BUSINESS

IPO scam: How banking system was abused

By Tamal Bandyopadhyay
May 05, 2006 09:00 IST

HDFC Bank has sacked 12 senior and middle-level executives for negligence in duty. It is now going through the transaction records of millions of its customers with a toothcomb and shooting off letters to those involved in transactions of suspicious nature. The new-generation private sector bank wants to know its customers.

The trigger point is the scam in allotment of shares of initial public offers. The Reserve Bank of India first imposed a penalty on HDFC Bank and eight others for violating the know-your-customer norms and breaching prudent banking practices, besides failure to adhere to the established norms for granting loans against shares and IPOs.

At the second stage, the capital market regulator, Securities and Exchange Board of India, came down heavily on some of the banks and barred them from opening new dematerialised accounts till further notice.

The RBI penalised nine banks for their role in the scam. The interim order by Sebi listed six new banks (besides naming three which had already been implicated by the RBI) for not complying with customer identification and anti-money laundering norms, while functioning as a depository participant.

How does a bank know its customer? In August 2002, the RBI directed commercial banks to implement the KYC guidelines for all "new" accounts. Subsequently, in November 2004, the banking regulator issued another set of detailed guidelines. This time, the guidelines covered all existing accounts and the deadline for putting in place the mechanism to know one's customer was fixed at December 31, 2005.

Let's take a look at some of the norms.

First, all new customers of a bank must carry a reference from an existing account holder.

Second, the bank must insist on seeing the prospective customer's passport or driving licence. In absence of such documents, "verification by existing account holders or introduction by a person known to the bank may suffice".

The RBI directive also urges banks to ensure that "the procedure adopted does not lead to denial of access to the general public for banking services". Bank boards are also required to formulate policies to monitor transactions of "suspicious nature".

There is also a ceiling for cash transactions. Travellers' cheques and demand drafts cannot be issued against cash if the amount if Rs 50,000 or more. The permanent account number is mandatory for such transactions.

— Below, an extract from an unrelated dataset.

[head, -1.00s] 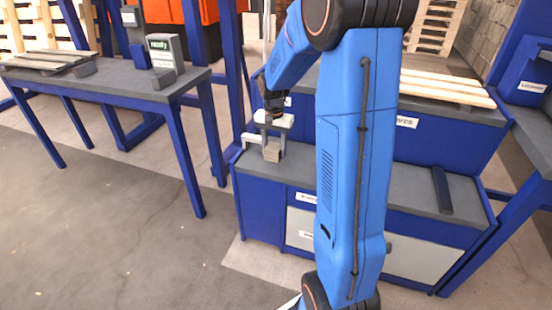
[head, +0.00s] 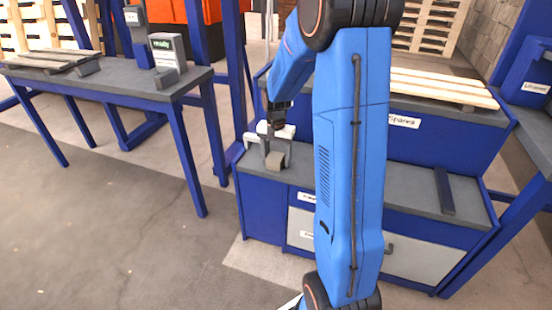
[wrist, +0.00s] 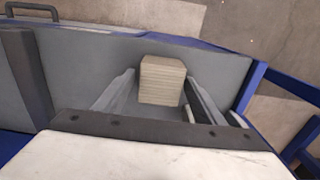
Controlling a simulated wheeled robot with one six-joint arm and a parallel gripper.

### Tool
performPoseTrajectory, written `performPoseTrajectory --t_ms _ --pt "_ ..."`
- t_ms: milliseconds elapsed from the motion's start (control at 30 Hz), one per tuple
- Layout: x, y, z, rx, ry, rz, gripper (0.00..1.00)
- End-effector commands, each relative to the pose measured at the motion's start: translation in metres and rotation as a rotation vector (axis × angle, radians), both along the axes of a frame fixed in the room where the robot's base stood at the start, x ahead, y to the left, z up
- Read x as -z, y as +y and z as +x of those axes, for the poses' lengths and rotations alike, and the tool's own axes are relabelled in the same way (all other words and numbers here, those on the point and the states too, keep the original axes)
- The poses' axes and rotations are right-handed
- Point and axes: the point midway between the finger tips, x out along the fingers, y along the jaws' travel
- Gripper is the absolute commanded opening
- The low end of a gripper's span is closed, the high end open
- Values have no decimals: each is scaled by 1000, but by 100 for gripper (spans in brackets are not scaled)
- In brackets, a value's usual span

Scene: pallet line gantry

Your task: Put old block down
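The old block (head: 275,161) is a small grey-beige piece at the left end of the grey bench top. It appears to rest on that top. The wrist view shows its layered face (wrist: 162,82) between the finger ends. My gripper (head: 277,152) reaches down over it with a finger on each side. In the wrist view my gripper (wrist: 160,76) looks open, with a narrow gap at the left finger. The right finger is very close to the block, and contact there is unclear.
The blue bench (head: 265,212) has a free grey top right of the block, partly behind my arm. A dark bar (head: 444,190) lies at its right end. A raised shelf behind holds pale planks (head: 440,86). A separate table (head: 130,88) stands left.

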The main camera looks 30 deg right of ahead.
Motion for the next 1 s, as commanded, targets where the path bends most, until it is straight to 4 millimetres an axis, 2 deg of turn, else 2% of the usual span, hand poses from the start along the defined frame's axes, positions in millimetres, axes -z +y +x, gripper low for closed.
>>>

The November 2004 guidelines were based on the recommendations of the Financial Action Task Force and a paper issued on customer due diligence by the Basel Committee on Banking Supervision.

The four key elements of the guidelines are customer acceptance, customer identification, monitoring of transactions and risk management. The guidelines asked banks to define risks in terms of the nature of business activity, location of customer and his social and financial status, among other things.

For instance, "politically exposed" people belong to the very high-risk category. The RBI also made it clear that where "the bank is unable to apply appropriate KYC measures due to non-cooperation by the customer, it may consider closing the account after issuing due notice to the customer explaining the reasons for taking such a decision."

How has the banking system been abused in the IPO scam? A few operators cornered the bulk of the retail shares in IPOs by making multiple applications jointly with others. The account holders do exist and the documents provided by them to bank branches are also genuine.

However, they are not the real beneficiaries of any transaction. In other words, they have lent their names to the operators who have meticulously exploited the loopholes in the system over a period of time. Some of the accounts were opened in 1999.

The permanent addresses given by the account holders were different but the mailing addresses of thousands of them were the same. Essentially, the bank executives followed the KYC norms in letter but chose to ignore the spirit behind the guidelines.

They also abuse the discretion enjoyed by bankers while conducting business. For instance, there is no rule on how many accounts an individual can open in one branch.

Similarly, the RBI does not specify how many co-applicants the main account holder can have. A branch manager can allow one person to have a dozen accounts and a few hundred joint-account holders without violating any norm.

Even, the regulator's diktat banning cash transaction for buying Rs 50,000 worth of bank drafts cannot stop the flow of black money in the system as millions of drafts have been bought every week for Rs 49,000 in cash. Banks do not say no to such cash transactions as they earn commission selling bank drafts.

Knowing one's customer is the biggest challenge of the banking system at this juncture. In their obsession to acquire customers, some of the aggressive players in the system have been following the KYC norms only in letter, not spirit.

Others do not have the technology in place to create profiles of millions of their customers. The solution lies in establishing a clear verifiable identity of the users of the banking system - a social security number, for instance - since the number of PAN cards issued still cover only a fifth of those with bank accounts.

Of course, neither the PAN nor any other identification can be of much use as long as people are allowed to skirt the law, buying bank drafts by paying Rs 49,000 in cash on the counter.